---------- GIVEN INFORMATION

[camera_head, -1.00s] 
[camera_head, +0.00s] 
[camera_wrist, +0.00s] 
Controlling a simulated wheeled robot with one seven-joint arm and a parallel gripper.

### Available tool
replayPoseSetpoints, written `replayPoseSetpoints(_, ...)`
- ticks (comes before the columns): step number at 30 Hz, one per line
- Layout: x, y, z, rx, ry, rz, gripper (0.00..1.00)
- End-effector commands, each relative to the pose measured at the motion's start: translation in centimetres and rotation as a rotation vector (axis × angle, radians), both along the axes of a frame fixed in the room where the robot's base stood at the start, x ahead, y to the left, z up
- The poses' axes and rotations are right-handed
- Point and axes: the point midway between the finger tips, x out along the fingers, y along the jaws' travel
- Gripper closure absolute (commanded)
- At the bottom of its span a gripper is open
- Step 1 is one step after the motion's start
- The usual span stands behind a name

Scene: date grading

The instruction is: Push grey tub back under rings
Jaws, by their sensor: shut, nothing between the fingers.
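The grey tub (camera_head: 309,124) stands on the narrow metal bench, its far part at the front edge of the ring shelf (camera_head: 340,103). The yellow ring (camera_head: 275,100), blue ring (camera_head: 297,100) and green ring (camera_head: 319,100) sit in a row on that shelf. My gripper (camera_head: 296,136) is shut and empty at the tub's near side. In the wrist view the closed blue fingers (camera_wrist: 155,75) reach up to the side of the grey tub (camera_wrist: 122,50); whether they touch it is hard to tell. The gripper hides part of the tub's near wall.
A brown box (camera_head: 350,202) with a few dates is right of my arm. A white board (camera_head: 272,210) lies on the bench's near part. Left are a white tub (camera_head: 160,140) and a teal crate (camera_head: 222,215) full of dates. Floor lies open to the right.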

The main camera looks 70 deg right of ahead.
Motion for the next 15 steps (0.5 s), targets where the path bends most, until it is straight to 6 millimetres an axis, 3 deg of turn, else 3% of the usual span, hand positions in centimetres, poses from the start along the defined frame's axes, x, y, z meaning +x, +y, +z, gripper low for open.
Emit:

--------------------

> **THE REQUEST**: Copy out the lines in which the string "span" appears.

> **TASK RESPONSE**:
- At the bottom of its span a gripper is open
- The usual span stands behind a name
Motion for the next 15 steps (0.5 s), targets where the path bends most, until it is straight to 6 millimetres an axis, 3 deg of turn, else 3% of the usual span, hand positions in centimetres, poses from the start along the defined frame's axes, x, y, z meaning +x, +y, +z, gripper low for open.

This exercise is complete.